When Can I Refinance My VA Mortgage?
Veterans, gain clear insight into the optimal times and detailed process for refinancing your VA home loan.
Veterans, gain clear insight into the optimal times and detailed process for refinancing your VA home loan.
Refinancing a Department of Veterans Affairs (VA) mortgage can offer homeowners financial benefits, from lowering monthly payments to accessing home equity. This process involves replacing an existing VA loan with a new one under different terms, or converting a non-VA loan into a VA-backed mortgage.
The VA offers two main refinance options to help homeowners effectively manage their mortgage, either by reducing interest expenses or leveraging home equity.
The VA Interest Rate Reduction Refinance Loan (IRRRL), often called a “streamline” refinance, is for those who already possess a VA-guaranteed home loan. This option allows borrowers to secure a lower interest rate and reduced monthly payments. An IRRRL can also convert an adjustable-rate mortgage (ARM) into a more stable fixed-rate mortgage. This streamlined process typically involves less paperwork and may not require an appraisal or income verification.

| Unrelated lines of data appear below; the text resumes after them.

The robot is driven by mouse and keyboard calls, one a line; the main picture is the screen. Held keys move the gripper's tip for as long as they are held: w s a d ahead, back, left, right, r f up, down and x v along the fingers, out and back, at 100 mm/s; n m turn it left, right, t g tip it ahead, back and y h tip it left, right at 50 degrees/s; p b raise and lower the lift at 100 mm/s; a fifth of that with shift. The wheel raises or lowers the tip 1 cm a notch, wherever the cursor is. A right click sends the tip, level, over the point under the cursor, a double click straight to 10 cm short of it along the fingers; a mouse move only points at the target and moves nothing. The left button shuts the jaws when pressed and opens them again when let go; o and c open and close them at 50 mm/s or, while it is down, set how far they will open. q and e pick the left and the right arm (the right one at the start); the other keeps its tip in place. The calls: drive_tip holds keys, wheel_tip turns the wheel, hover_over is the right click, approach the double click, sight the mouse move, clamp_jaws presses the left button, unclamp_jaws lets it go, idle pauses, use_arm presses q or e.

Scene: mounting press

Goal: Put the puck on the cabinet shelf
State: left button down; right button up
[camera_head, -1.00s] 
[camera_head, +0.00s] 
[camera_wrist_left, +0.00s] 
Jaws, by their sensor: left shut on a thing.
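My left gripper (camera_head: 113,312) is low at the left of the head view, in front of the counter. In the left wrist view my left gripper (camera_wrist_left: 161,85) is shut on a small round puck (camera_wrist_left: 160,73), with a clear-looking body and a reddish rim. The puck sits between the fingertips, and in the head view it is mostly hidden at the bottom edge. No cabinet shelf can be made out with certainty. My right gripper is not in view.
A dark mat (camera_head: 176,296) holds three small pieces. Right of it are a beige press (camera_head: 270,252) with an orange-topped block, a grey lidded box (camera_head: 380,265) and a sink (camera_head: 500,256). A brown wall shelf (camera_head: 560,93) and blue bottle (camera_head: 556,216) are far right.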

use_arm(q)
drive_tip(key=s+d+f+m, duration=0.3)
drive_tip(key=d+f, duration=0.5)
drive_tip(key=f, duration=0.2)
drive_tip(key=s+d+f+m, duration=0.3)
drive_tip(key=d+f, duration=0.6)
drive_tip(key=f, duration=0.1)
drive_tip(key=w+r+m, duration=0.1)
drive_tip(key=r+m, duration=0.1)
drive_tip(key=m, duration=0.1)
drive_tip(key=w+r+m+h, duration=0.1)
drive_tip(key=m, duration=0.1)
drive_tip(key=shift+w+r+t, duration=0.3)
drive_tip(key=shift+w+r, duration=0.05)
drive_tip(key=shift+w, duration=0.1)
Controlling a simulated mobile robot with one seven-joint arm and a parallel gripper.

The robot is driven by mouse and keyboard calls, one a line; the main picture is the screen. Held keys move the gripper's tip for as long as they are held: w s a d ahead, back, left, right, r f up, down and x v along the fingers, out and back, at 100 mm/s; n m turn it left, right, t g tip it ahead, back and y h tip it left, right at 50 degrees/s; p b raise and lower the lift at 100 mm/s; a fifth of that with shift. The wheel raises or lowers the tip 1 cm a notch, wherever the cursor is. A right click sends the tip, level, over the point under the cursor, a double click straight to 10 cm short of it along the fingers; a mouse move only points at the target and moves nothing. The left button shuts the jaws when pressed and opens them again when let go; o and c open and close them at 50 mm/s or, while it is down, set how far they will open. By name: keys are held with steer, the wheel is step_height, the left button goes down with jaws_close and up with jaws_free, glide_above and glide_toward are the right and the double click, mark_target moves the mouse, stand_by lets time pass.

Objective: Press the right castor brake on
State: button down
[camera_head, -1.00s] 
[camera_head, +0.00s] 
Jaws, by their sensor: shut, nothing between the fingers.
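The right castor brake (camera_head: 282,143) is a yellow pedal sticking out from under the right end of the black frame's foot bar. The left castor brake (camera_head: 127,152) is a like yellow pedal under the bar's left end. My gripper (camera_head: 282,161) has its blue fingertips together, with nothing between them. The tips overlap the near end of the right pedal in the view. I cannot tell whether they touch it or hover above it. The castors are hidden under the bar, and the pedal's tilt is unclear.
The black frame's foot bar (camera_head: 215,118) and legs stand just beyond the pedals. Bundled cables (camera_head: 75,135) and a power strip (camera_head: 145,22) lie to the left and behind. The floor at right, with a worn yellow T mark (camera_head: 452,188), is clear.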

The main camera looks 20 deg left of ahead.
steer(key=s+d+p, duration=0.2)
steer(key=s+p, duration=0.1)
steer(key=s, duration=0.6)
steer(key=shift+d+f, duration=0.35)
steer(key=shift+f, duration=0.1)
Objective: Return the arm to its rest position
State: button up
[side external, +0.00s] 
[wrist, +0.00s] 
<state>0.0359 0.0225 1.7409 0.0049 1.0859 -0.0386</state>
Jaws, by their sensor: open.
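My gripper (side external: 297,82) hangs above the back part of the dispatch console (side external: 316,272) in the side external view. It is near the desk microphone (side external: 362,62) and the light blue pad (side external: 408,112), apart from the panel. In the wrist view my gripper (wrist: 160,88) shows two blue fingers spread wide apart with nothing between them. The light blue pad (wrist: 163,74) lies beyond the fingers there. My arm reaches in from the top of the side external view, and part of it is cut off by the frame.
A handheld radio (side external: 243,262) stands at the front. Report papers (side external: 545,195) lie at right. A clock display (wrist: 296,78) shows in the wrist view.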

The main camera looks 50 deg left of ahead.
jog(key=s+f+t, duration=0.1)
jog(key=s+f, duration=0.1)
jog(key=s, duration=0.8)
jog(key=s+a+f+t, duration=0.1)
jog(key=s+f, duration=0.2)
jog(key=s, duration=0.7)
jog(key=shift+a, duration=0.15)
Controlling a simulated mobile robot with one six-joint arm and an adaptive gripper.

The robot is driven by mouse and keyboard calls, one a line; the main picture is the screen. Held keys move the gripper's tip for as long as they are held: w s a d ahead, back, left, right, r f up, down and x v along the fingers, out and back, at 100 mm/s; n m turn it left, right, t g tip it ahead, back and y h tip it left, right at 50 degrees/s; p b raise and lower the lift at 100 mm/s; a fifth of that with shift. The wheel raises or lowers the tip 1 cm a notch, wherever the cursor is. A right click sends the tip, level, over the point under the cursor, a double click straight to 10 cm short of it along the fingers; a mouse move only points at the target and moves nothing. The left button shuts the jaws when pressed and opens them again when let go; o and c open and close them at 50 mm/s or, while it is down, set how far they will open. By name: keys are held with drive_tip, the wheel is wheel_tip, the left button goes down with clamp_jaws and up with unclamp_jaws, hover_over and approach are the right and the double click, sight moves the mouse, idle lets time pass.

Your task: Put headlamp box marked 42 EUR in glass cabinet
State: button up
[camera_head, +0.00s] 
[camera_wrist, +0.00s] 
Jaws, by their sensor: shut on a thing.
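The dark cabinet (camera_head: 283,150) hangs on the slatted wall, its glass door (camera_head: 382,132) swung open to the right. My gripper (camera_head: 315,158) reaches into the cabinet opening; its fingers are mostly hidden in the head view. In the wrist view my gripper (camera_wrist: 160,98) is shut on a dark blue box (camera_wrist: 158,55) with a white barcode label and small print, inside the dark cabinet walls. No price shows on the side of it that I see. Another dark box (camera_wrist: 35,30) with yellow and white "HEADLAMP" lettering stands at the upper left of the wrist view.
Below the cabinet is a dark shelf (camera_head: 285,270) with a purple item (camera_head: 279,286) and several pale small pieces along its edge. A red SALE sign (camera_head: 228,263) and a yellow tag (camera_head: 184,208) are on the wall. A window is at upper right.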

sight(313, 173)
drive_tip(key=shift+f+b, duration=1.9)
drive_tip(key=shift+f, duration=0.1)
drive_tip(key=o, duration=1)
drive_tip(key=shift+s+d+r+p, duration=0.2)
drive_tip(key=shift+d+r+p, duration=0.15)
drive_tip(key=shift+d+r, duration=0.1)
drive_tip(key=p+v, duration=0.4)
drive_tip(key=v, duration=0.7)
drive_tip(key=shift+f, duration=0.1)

Alternatively, the VA Cash-Out Refinance allows homeowners to tap into their home’s equity, providing a lump sum of cash at closing. This type of refinance is versatile, as it can be used to convert an existing VA loan, or even a non-VA loan (such as a conventional or FHA loan), into a new VA-backed mortgage. The cash received can serve various purposes, including debt consolidation, funding home improvements, or covering other significant expenses. Unlike the IRRRL, a VA Cash-Out Refinance typically involves a more comprehensive review of the borrower’s financial situation, including credit and income.
VA refinance loans have specific eligibility criteria set by the Department of Veterans Affairs and individual lenders. General eligibility requires military service that meets specific length-of-service requirements, an honorable discharge, or being an eligible surviving spouse.
For both IRRRL and Cash-Out refinances, borrowers must have made at least six consecutive monthly payments on their existing VA loan. The new loan’s closing date must be at least 210 days after the first payment due date of the original loan.
The property must meet occupancy requirements. For a Cash-Out Refinance, it must be the borrower’s primary residence after closing. For IRRRLs, post-closing occupancy is not required, but borrowers must certify they previously occupied the home.
For VA Interest Rate Reduction Refinance Loans (IRRRLs), the borrower must already have a VA-guaranteed loan on the property. The refinance must provide a “net tangible benefit,” such as a lower interest rate, reduced monthly payment, or conversion to a fixed-rate mortgage.
VA Cash-Out Refinances have more rigorous requirements. This option can refinance an existing VA loan or convert a non-VA loan into a VA loan. Lenders typically assess the borrower’s credit history, income, and debt-to-income ratio. An appraisal is required to determine the home’s value and available equity, allowing access up to 100% of the appraised value, though some lenders may cap this at 90%. The property must be occupied as the borrower’s primary residence after closing.
The application process for a VA refinance loan begins with finding a VA-approved lender. Selecting an experienced VA-approved lender is important, and comparing options from several institutions is beneficial due to varying rates and terms.
The next stage involves pre-qualification and submitting a formal application. Borrowers will need to provide financial information to the chosen lender, which typically includes documentation for income verification, such as pay stubs and W-2 forms. Bank statements and existing mortgage statements are also commonly requested to assess financial stability.
Following the initial application, the process moves into appraisal and underwriting. For a VA Cash-Out Refinance, a home appraisal is required to determine the property’s current market value, which directly impacts the maximum loan amount and available cash. Underwriting involves a comprehensive review of the borrower’s financial standing, including credit, income, and assets. While IRRRLs often have a more streamlined underwriting process, lenders may still verify employment or review credit.
The final step is closing, where documents are signed and the loan is funded. This involves paying closing costs and the VA funding fee. Some closing costs and the funding fee can often be rolled into the new loan amount. The one-time funding fee helps sustain the VA loan program and varies based on loan type and whether it’s the borrower’s first VA loan, with exemptions for certain disabled veterans and surviving spouses.